Lo vivido por Jesucristo es esperanza de salvación para todos nosotros: “porque, si confiesas con tu boca que Jesús es Señor y crees en tu corazón que Dios le resucitó de entre los muertos, serás salvo” (Rom 10,9). Por ello celebramos y hacemos fiesta en la permanente liturgia y alabanza de la Iglesia, porque la muerte ya no tiene la última palabra. Nuestra vida ya no es la crónica de una muerte anunciada, sino, por el contrario, se trata de una vida en la que ya experimentamos el amor de Dios y su presencia constante, y donde por su gracia se pueden anticipar signos de la alegría, paz, fraternidad y justicia que algún día viviremos plenamente. La esperanza de una vida eterna, de una felicidad sin límites, de una plena comunión de vida y amor con Dios y todos los bienaventurados, tiene desde ya su fundamento en Jesucristo resucitado. “Y si el Espíritu de Aquel que resucitó a Jesús de entre los muertos habita en vosotros, Aquél que resucitó a Cristo de entre los muertos dará también la vida a vuestros cuerpos mortales por su Espíritu que habita en vosotros” (Rom 8,11).
2 Fundamentos y características de la resurrección según san Pablo (1Cor 15)
La exégesis considera que el capítulo 15 de la primera carta a los Corintios es fundamental para comprender los alcances de la fe en la resurrección.

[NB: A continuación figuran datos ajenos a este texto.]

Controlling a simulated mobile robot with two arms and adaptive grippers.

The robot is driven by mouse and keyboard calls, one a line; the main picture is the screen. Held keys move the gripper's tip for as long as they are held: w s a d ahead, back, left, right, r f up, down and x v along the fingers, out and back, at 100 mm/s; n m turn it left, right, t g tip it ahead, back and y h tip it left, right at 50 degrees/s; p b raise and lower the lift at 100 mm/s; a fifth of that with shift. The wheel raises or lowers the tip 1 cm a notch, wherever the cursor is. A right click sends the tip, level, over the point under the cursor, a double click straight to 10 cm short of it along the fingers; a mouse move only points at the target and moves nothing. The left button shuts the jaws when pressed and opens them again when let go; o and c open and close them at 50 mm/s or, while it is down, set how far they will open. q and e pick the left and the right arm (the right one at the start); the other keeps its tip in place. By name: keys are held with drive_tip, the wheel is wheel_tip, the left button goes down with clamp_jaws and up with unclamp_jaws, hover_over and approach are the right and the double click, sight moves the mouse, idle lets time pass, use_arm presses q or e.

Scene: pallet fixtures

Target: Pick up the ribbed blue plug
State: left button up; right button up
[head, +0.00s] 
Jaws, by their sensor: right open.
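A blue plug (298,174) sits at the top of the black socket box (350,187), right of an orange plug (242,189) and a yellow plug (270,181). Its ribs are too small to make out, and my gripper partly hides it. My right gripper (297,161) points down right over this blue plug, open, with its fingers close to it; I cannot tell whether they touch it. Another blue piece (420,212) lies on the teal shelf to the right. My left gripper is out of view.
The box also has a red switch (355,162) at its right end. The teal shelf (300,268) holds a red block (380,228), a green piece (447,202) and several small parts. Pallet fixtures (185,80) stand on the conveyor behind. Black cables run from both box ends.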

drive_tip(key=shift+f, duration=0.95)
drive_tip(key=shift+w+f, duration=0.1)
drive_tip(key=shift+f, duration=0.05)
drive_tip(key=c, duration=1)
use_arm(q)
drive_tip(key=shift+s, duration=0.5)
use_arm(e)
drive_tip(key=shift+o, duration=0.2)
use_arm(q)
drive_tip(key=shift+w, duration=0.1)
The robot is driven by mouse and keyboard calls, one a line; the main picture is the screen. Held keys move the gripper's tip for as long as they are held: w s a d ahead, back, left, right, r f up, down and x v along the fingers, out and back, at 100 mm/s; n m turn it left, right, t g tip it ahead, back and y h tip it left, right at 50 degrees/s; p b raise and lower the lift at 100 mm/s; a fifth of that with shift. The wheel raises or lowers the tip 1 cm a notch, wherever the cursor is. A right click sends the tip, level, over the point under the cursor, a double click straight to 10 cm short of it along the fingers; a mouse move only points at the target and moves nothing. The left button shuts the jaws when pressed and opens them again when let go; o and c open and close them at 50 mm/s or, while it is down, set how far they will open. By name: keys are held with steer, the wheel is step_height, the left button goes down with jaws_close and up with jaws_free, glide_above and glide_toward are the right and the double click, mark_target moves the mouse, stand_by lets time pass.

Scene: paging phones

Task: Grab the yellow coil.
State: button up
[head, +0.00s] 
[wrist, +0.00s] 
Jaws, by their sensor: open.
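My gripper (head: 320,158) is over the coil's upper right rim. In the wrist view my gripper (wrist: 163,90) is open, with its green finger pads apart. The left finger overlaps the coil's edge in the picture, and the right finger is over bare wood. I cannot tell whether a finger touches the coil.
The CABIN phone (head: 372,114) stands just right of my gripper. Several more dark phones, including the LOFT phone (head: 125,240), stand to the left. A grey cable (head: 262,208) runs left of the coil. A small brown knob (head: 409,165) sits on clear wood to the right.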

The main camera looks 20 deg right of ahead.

En la comunidad de Corinto se manifestaban ciertas dificultades doctrinales debido a la cultura propia del mundo griego o a erróneas interpretaciones respecto a la resurrección. El mundo griego podía admitir sin problemas la idea de una inmortalidad del alma, pero tenía serias dificultades para admitir la resurrección. Para Pablo, “la negación de una resurrección corporal desintegra los fundamentos mismos de la fe y acaba con la genuina esperanza de la salvación, que no puede ser sino una salvación encarnada y escatológica” (RUIZ DE LA PEÑA, J. L., 2000, p. 153).
Subrayando su perspectiva cristocéntrica, Pablo reitera enfáticamente que el fundamento de la resurrección de los muertos es la resurrección de Cristo mismo; los muertos resucitan porque Cristo resucitó (vv. 12-19). En el mismo sentido, a Cristo resucitado se le llama dos veces “primicias”, por el cual “viene la resurrección de los muertos” (vv. 20-28). Para responder la pregunta por el modo de la resurrección (¿Cómo se resucita?), Pablo elige un camino analógico. Utiliza la imagen de la semilla; Dios dará un cuerpo a su voluntad: a cada semilla (sembrada) su cuerpo. Describe, a continuación, la relación entre el cuerpo terrestre, cuerpo animado (psíquico) y el cuerpo del hombre resucitado, cuerpo espiritual (soma pneumatikón), estableciendo cuatro antítesis reseñadas con los siguientes términos: “se siembra lo corruptible, resucita incorruptible; se siembra lo miserable, resucita glorioso; se siembra lo débil, resucita fuerte; se siembra un cuerpo animado, resucita un cuerpo espiritual” (1 Cor 15, 42-44). Muy lejos de los modelos de oposición y exclusión entre materia y espíritu propios del pensamiento griego, lo que proponen tales antítesis es dejar establecida tanto la continuidad como la discontinuidad entre el cuerpo terrestre de la condición peregrina y el cuerpo de los resucitados. Pablo muestra y enseña que la resurrección de los muertos sólo puede tener su fundamento en la resurrección del mismo Jesucristo y
“si ésta no puede ser conceptuada ni explicada adecuadamente… tampoco aquella. Sin embargo, podemos hablar de nuestra resurrección, en analogía con la de Cristo – como lo hace Pablo – , y proclamarla como obra del poder de Dios efectuada mediante el Espíritu vivificante… Por eso podemos esperar que viviremos ‘siempre con el Señor’ y también con los demás resucitados” (KREMER, J., 1970, p. 85)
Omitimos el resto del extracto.